--- start Input records ---

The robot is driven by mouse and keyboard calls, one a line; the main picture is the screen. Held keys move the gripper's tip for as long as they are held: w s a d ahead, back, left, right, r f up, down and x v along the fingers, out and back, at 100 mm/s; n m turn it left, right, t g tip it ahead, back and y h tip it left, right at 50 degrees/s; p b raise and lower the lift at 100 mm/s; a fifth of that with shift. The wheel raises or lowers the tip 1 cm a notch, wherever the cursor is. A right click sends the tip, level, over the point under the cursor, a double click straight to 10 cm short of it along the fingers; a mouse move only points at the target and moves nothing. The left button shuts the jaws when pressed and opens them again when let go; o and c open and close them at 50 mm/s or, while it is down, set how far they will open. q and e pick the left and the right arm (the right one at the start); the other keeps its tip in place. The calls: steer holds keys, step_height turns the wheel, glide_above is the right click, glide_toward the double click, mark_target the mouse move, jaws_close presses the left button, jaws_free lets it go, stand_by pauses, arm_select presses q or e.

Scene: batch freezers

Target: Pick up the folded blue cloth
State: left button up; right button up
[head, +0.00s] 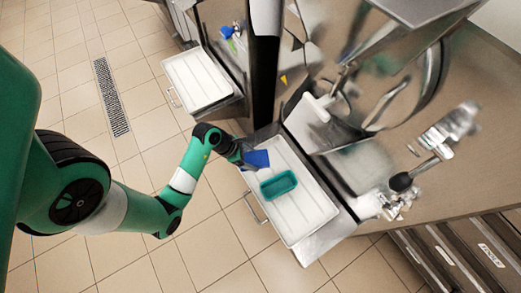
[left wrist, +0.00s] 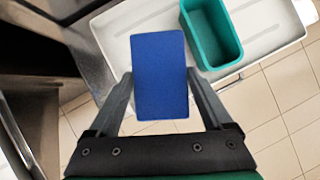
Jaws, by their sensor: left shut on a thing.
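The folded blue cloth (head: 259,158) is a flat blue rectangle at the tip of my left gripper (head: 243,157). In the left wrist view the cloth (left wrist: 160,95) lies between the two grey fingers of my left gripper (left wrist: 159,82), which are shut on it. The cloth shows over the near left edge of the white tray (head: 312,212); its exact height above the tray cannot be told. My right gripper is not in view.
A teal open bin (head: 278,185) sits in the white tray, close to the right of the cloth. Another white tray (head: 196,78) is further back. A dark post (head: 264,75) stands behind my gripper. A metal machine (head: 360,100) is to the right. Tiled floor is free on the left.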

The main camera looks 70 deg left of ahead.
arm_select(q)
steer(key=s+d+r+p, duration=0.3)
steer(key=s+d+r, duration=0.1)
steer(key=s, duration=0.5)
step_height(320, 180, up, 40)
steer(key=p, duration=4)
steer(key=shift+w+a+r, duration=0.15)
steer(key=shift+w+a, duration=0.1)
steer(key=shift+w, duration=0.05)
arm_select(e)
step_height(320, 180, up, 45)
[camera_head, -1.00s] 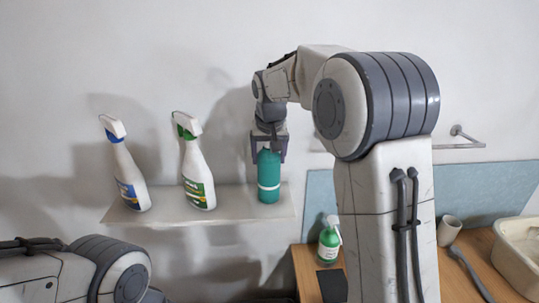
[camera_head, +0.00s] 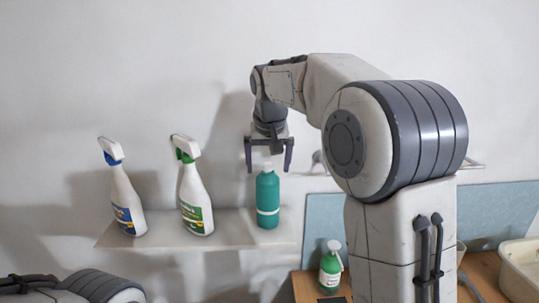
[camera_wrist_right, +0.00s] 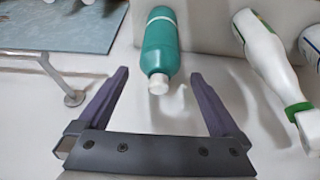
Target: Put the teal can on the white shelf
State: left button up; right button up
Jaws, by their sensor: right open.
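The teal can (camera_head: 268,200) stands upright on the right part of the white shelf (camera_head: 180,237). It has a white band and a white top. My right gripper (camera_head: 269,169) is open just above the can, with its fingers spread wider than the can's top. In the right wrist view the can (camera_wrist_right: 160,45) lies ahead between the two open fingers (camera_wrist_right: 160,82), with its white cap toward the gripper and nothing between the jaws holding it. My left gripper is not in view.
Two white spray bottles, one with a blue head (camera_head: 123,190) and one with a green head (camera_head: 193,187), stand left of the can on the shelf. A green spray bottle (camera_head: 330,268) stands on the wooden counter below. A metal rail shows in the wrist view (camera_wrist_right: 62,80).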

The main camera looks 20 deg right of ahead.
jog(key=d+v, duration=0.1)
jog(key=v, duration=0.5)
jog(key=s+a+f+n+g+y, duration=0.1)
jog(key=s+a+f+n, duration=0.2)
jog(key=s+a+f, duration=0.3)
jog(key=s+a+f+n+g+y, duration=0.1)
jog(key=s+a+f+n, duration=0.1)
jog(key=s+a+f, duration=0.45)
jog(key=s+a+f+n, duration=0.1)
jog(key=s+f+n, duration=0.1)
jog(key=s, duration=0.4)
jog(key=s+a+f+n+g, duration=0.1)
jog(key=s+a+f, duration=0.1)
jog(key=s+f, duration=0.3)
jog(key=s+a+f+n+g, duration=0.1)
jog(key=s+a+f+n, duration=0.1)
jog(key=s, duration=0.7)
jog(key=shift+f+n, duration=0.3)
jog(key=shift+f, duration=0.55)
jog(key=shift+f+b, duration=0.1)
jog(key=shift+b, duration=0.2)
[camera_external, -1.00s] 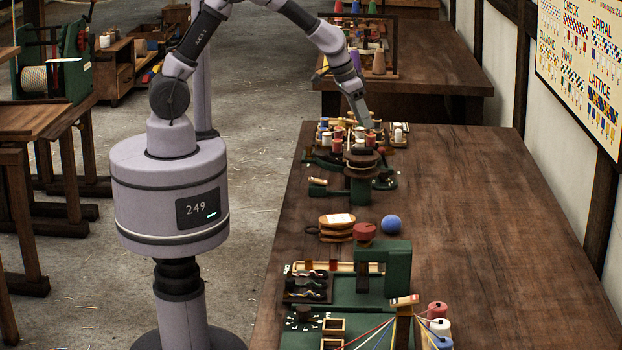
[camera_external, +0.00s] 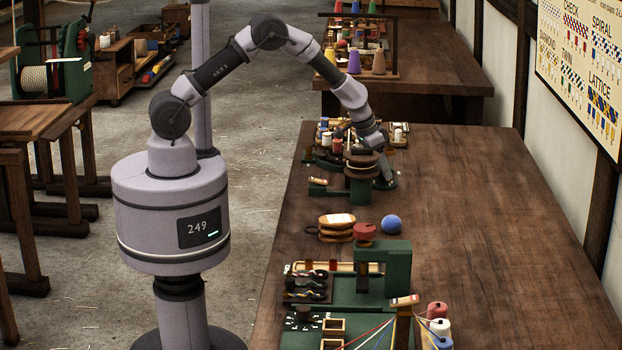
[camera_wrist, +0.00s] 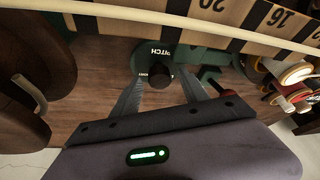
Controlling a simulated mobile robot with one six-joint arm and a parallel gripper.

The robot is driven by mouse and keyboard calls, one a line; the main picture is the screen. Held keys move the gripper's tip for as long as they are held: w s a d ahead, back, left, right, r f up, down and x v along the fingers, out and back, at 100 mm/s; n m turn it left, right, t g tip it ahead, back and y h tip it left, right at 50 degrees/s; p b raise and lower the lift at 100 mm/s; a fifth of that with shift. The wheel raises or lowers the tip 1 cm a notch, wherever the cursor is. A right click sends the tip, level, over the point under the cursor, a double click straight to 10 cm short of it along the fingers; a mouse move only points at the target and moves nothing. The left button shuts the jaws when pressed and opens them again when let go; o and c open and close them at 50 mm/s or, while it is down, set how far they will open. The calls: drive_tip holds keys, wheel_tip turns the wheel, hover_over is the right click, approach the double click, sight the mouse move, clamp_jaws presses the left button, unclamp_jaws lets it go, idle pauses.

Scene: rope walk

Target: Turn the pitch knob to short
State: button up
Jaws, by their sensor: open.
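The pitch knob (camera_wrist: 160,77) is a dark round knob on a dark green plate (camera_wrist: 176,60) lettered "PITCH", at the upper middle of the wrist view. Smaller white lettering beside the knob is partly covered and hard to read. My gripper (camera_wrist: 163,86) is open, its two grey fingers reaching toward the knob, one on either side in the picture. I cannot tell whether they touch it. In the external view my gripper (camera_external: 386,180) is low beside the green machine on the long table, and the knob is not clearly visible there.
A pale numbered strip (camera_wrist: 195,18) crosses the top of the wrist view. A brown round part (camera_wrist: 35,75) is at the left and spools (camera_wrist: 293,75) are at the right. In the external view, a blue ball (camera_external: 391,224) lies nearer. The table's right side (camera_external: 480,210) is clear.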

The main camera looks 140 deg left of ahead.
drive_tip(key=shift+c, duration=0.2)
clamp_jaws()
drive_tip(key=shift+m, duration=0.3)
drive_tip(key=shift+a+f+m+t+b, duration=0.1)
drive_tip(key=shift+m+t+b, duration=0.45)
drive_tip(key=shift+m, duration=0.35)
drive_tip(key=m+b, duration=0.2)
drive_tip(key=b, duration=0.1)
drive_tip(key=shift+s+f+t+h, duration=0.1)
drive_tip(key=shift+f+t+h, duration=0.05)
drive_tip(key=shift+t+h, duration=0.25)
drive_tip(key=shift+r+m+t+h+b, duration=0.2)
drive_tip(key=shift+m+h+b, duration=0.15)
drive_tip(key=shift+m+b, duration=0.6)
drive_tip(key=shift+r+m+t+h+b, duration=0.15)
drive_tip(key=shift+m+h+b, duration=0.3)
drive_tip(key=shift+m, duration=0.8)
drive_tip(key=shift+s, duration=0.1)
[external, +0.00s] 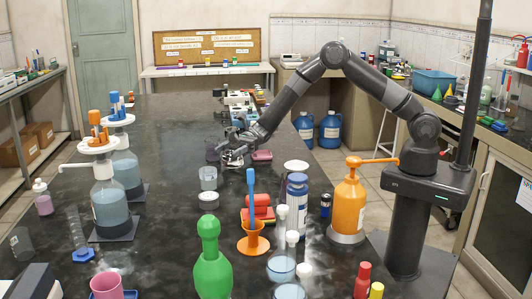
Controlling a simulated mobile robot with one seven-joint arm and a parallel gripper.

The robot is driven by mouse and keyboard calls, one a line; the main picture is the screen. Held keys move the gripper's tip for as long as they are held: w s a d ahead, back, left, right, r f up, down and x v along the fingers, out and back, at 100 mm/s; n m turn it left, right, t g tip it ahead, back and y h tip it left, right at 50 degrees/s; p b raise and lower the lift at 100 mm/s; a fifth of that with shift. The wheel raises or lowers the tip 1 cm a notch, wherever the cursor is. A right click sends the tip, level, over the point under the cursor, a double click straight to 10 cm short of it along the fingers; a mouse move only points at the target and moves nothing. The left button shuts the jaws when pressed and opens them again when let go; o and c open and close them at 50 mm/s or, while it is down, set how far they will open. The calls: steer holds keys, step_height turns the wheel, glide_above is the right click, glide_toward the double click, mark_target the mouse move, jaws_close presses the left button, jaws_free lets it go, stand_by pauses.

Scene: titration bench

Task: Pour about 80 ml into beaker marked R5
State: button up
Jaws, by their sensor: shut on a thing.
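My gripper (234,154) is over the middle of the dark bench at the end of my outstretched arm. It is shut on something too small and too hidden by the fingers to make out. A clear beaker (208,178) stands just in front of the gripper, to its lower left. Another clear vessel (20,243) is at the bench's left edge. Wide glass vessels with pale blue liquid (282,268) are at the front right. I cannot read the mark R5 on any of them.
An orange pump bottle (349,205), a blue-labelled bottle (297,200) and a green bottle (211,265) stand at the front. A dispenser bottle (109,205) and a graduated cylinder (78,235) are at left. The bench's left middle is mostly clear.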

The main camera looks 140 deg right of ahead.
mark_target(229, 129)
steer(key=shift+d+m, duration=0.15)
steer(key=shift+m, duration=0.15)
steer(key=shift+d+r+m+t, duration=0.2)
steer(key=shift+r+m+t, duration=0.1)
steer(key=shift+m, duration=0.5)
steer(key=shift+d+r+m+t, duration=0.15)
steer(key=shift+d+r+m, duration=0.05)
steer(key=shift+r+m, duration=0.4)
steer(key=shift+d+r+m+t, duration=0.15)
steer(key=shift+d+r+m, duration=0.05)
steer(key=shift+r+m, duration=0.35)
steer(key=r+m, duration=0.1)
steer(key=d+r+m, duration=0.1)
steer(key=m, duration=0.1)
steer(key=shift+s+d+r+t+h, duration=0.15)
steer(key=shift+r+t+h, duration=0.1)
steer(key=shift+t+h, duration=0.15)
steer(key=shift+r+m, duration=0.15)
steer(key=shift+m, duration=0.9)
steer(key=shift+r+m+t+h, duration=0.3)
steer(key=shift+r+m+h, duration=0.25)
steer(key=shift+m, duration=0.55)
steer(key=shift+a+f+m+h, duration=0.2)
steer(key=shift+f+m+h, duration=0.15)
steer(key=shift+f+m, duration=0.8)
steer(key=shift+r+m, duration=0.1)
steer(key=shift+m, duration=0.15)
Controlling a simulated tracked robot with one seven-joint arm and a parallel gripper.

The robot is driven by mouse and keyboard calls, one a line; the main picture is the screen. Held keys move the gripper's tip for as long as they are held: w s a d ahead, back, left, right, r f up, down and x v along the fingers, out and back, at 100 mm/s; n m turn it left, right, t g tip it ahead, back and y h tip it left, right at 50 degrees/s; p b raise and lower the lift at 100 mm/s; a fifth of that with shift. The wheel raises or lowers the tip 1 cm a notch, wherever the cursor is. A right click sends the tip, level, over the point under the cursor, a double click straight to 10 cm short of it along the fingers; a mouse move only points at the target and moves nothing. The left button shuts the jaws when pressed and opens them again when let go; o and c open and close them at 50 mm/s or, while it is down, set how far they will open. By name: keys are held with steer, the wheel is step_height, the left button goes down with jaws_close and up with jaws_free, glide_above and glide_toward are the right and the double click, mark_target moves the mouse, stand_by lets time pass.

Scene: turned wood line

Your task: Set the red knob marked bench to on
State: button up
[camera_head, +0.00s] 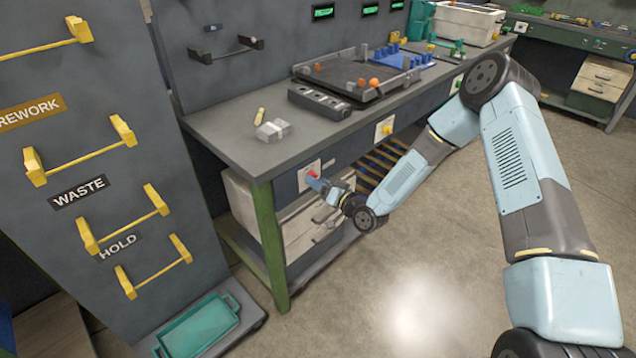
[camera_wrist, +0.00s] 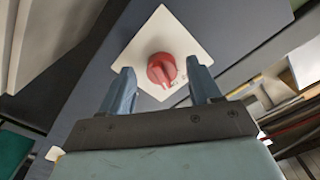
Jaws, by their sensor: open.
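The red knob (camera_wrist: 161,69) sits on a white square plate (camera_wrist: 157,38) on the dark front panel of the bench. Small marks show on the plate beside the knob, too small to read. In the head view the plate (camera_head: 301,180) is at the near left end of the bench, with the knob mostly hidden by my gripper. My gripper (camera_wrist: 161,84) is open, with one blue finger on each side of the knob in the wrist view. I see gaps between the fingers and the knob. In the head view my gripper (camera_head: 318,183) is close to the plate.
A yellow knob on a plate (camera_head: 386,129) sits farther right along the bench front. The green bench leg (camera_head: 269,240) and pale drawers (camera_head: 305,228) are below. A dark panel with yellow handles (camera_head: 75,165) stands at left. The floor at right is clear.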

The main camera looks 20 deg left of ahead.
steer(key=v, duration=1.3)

--- end Input records ---

**Exercise objective**: Take the records above from their first line through the line with "[left wrist, +0.00s]" and set those lines down word for word, minus the pictures.

**Task answer**:
The robot is driven by mouse and keyboard calls, one a line; the main picture is the screen. Held keys move the gripper's tip for as long as they are held: w s a d ahead, back, left, right, r f up, down and x v along the fingers, out and back, at 100 mm/s; n m turn it left, right, t g tip it ahead, back and y h tip it left, right at 50 degrees/s; p b raise and lower the lift at 100 mm/s; a fifth of that with shift. The wheel raises or lowers the tip 1 cm a notch, wherever the cursor is. A right click sends the tip, level, over the point under the cursor, a double click straight to 10 cm short of it along the fingers; a mouse move only points at the target and moves nothing. The left button shuts the jaws when pressed and opens them again when let go; o and c open and close them at 50 mm/s or, while it is down, set how far they will open. q and e pick the left and the right arm (the right one at the start); the other keeps its tip in place. The calls: steer holds keys, step_height turns the wheel, glide_above is the right click, glide_toward the double click, mark_target the mouse move, jaws_close presses the left button, jaws_free lets it go, stand_by pauses, arm_select presses q or e.

Scene: batch freezers

Target: Pick up the folded blue cloth
State: left button up; right button up
[head, +0.00s] 
[left wrist, +0.00s] 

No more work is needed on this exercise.